• **PROVIDED INFORMATION**
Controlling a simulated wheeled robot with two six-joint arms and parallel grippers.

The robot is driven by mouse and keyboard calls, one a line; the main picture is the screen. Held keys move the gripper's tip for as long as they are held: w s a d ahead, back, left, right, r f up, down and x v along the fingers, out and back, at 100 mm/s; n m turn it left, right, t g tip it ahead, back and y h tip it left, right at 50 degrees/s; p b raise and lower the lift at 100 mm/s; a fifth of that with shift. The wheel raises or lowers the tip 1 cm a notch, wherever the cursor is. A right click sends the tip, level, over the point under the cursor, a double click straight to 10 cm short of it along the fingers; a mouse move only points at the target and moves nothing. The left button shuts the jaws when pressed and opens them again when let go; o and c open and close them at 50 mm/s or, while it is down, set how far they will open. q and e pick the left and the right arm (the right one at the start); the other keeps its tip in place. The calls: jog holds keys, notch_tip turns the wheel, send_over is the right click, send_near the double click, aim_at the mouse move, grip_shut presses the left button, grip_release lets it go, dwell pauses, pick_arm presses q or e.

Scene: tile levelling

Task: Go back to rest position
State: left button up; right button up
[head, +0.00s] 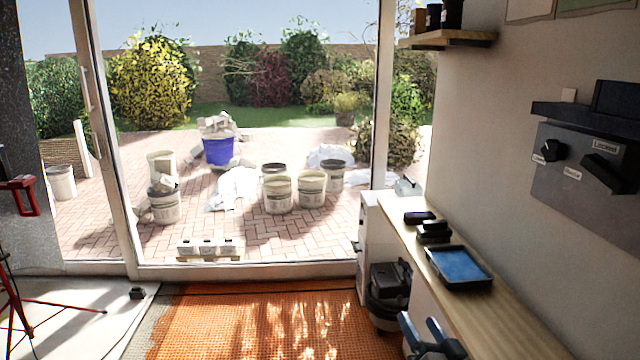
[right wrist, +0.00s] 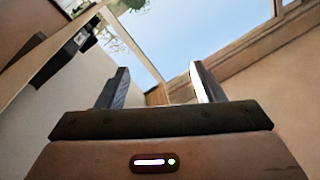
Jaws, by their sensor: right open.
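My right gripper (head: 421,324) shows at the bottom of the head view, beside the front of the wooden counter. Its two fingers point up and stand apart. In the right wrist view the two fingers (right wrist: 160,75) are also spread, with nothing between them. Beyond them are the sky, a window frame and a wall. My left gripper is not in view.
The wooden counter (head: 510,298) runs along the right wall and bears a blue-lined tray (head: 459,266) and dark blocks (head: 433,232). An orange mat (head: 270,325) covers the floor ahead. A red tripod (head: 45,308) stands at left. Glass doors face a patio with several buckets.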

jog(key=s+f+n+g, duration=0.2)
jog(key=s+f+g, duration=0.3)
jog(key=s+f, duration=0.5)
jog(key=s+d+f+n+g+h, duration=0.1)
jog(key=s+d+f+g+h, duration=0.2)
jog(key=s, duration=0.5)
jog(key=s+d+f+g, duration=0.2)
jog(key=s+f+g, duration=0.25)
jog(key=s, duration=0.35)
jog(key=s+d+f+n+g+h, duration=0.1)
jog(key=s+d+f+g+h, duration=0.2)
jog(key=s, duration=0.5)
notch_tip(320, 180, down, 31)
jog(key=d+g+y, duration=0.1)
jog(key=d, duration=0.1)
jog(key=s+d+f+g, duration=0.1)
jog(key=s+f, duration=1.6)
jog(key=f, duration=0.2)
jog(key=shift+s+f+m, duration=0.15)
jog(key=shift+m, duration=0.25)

==

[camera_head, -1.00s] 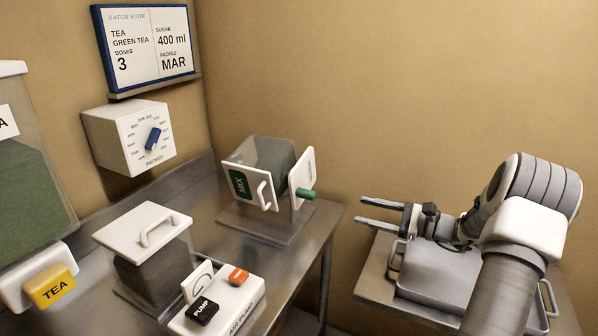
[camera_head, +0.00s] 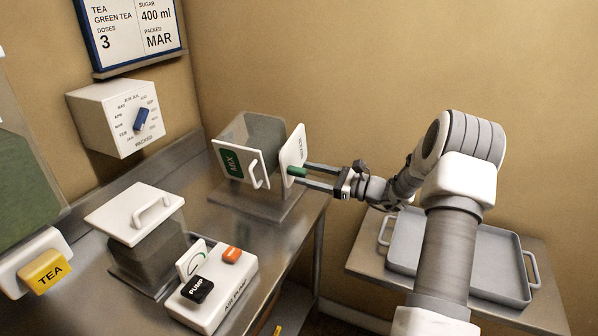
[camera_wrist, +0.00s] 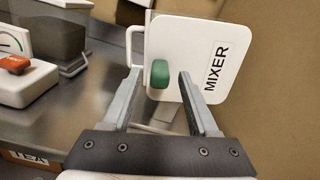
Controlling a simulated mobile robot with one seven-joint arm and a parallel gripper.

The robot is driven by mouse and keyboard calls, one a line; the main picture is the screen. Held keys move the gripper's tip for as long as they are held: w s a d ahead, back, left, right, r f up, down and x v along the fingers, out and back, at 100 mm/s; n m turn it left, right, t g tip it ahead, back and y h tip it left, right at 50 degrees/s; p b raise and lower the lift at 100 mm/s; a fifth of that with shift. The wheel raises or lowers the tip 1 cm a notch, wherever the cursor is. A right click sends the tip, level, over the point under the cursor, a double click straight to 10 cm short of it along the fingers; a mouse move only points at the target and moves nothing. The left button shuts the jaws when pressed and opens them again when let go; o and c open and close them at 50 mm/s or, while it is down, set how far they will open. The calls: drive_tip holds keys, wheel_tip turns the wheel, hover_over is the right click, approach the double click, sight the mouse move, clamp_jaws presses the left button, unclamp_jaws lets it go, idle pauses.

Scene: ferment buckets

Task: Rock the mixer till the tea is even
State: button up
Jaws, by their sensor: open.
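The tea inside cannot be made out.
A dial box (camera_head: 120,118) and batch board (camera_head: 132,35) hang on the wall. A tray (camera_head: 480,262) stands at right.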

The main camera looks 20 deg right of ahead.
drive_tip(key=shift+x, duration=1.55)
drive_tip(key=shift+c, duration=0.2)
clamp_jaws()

• **DIRECTIONS**
Going back to the data above, write out everything from the line with "[camera_wrist, +0.00s]" down to the line with "Controlling a simulated mobile", both included, leaving every picture out.

• **SOLUTION**
[camera_wrist, +0.00s] 
Controlling a simulated mobile robot with one seven-joint arm and a parallel gripper.

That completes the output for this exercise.